"Comment on W. S. Hudson: The Weber Thesis Re-examined," Church History, Vol. 30, No. 1 (March 1961).
This meeting, I gather, is concerned with the need for reinterpretation. I am not at all certain that reinterpretation is a universal necessity, i.e., that there cannot be final or definitive interpretations especially
in those areas of historical research which are the most important. But I cannot go now into this difficult theoretical subject. I must limit myself to saying that the call for reinterpretation is dangerous practically. That call tells the historian: be original! Originality is very rare and the original historians do not have to be told to be original. As for the large majority of historians, they merely get bewildered by that call.

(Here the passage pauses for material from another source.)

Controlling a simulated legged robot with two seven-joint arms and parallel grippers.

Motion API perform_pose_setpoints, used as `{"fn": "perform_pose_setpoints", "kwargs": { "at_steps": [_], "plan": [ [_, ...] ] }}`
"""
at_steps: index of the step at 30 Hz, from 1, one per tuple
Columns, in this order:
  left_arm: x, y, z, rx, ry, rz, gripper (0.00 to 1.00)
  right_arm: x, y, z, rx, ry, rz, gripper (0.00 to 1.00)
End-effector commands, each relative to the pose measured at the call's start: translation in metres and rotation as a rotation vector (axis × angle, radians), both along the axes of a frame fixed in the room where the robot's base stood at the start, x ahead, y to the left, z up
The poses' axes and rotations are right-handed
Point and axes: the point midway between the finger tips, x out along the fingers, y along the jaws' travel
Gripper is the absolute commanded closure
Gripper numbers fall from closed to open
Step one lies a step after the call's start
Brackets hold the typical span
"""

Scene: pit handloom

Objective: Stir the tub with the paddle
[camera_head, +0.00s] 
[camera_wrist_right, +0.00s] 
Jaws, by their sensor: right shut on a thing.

Every one of us is probably flattered by the implication that we could be original if we only tried. This implication draws our attention away from our simple and urgent duties, the duties to be careful and thorough and to think straight. It would be also a great delusion to believe that the demand for novelty has made us more receptive to novel approaches: the resistance to genuine innovations as distinguished from fads is today as great as it was in the most benighted ages.
Weber’s Protestant Ethic and the Spirit of Capitalism revolutionized the contemporary view of the past as much as Pirenne’s studies on the end of antiquity or the beginning of the Middle Ages. I for one find the work of Pirenne more solid and even more exciting than Weber’s. Yet Weber’s work has a much greater fascination. For it concerns directly the way in which we as modern men understand ourselves, i.e., Weber’s work is more philosophic than Pirenne’s.